El artista, y con él el arte, puede plasmarse en experiencias, a modo
de explicación personal de algún tipo de dolor vivido o como un motivo
más de su ingente capacidad. Se dan así una doble vertiente: una que
expondrá este tema como detalle de la vida y otro que le servirá para
que se le conozca a él, al autor; algo así como aquellas dos máximas
literarias del simbolismo y el parnasianismo, el arte por el arte, como
capricho, y el arte como experiencia, como escuela, como necesidad.
El dolor, como forma, es anecdótico, es una muestra de la importancia
que tiene en el desarrollo de la existencia. Desde la perspectiva
formal no se explica el dolor, sólo se ejemplifica como a manera de
testimonio, de recuerdo. Y ahí está el grabado en el cuerno del periodo
magdaleniense donde el bisonte herido se revuelca; o desde la
perspectiva fúnebre, en la arquitectura egipcia, con el templo de la
reina Hatsepsut. En la escultura griega y romana con los sarcófagos,
donde el dolor se bifurca y llega incluso a lo anecdótico y humorístico
en piezas como El espinario, Egeos despidiéndose de sus joyas o El
nacimiento de Atenas. Pero no nos detenemos aquí. La temática dolorosa
llega a la apoteosis de mutarse en gozo cuando cobra el cariz
espiritual en el Renacimiento. Así, obras como La expulsión de Adán y
Eva, de Masaccio; El prendimiento de Cristo, de Giotto; El llanto sobre
Cristo muerto, de Mantenga o El juicio final y La piedad, de Miguel
Angel, sin renunciar al propósito de poner de manifiesto el dolor, lo
trascienden casi sublimándolo. En el Barroco, incluso, llega a ser
medio de catequesis (baste recordar el Sacrificio de Isaac, de
Berruguete o La piedad, del también escultor, Gregorio Hernández).
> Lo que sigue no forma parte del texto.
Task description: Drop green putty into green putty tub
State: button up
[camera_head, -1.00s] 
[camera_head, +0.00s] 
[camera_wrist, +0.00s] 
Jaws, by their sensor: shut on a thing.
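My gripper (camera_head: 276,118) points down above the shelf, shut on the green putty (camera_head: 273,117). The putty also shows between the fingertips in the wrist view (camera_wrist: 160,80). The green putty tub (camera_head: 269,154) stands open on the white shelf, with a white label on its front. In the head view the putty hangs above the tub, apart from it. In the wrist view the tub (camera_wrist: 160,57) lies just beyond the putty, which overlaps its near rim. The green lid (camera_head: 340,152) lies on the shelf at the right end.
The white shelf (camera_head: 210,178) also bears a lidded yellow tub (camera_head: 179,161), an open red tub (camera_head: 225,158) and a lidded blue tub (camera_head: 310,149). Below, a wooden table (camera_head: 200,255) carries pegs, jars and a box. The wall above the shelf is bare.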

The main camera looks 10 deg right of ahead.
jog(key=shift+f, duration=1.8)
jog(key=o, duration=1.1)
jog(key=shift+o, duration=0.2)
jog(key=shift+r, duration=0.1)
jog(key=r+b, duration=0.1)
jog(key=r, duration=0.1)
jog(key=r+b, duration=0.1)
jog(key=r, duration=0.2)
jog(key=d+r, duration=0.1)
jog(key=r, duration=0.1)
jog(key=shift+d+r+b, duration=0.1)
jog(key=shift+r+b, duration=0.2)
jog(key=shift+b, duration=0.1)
En el Romanticismo el dolor cobra el nombre de la remembranza, del
recuerdo, del ideal interior. Aunque es, creo yo, a partir de aquí
(incluso un poco antes con el Goya del temperamento fuerte, el
Goya-artista de la impotencia ante la propia tragedia física) que nos
imbuimos, que penetramos el cerco del arte en el que el dolor es una
manifestación que emana desde el “ego” interior y, que es, a su vez,
fruto de la experiencia individual, de la observación atenta que al
plasmarse dice, en una imagen, más que mil palabras.
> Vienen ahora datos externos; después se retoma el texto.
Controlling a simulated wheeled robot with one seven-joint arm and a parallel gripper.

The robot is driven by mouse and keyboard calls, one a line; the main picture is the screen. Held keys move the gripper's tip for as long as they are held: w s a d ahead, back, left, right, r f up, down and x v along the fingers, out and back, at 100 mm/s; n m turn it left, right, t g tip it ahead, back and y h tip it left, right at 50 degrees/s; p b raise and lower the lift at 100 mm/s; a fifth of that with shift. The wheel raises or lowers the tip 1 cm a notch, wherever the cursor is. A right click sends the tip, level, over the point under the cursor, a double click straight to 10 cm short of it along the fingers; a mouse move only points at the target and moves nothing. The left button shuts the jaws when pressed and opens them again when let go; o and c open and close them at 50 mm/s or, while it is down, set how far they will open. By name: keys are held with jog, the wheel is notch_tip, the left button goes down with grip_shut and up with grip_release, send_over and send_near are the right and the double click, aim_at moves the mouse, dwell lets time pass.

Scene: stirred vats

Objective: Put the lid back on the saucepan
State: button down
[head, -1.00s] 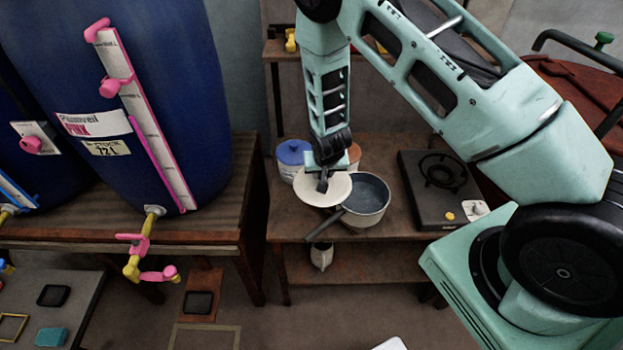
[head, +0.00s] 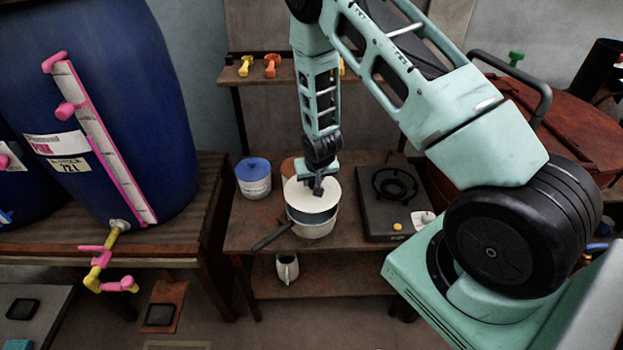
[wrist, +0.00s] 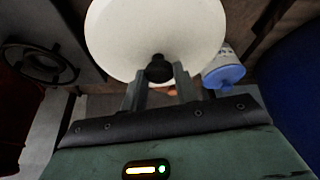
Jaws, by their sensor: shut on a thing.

Millet, en Las espigadoras o El ángelus, nos regala, nos incita al
tenue dolor de la nostalgia, de la ternura, de la compasión, sinónimo
de la melancolía, la evocación y el recuerdo. El realismo es crudo
porque habla de un dolor que era y aún hoy es objetivo, que se llama,
las más de las veces, pobreza. El realismo dio paso al arte moderno,
una época, un periodo donde el dolor, siguiendo la línea “realista”, lo
manifiesta socialmente desde la concepción singular. Y es que las
guerras mundiales, civiles y demás conflictos étnicos y raciales tenían
que funcionar también como trama central.
Fondo y argumento inmersos en este más amplio del dolor; y aunados iban
el conflicto interior, la lucha fe-razón en un mundo cada vez más
secularizado donde el relativismo, esa plaga-peste de nuestra
contemporaneidad, cobraba auge y hacia de las mentes que vivían todo
aquel caos, débiles y potentes, presas fáciles y aptas de rechazo ante
lo establecidos, cánones, reglas y principios, a lo largo de la
historia; al pasado, a lo religioso, a lo que no condenase lo vivido o
explicara y abarcase todas las dimensiones del hombre. Marx, Freud,
Nietzche y algunos otros influyeron en ese dolor procedente de la
“poquedad humana”, de la infravaloración y reducción del hombre.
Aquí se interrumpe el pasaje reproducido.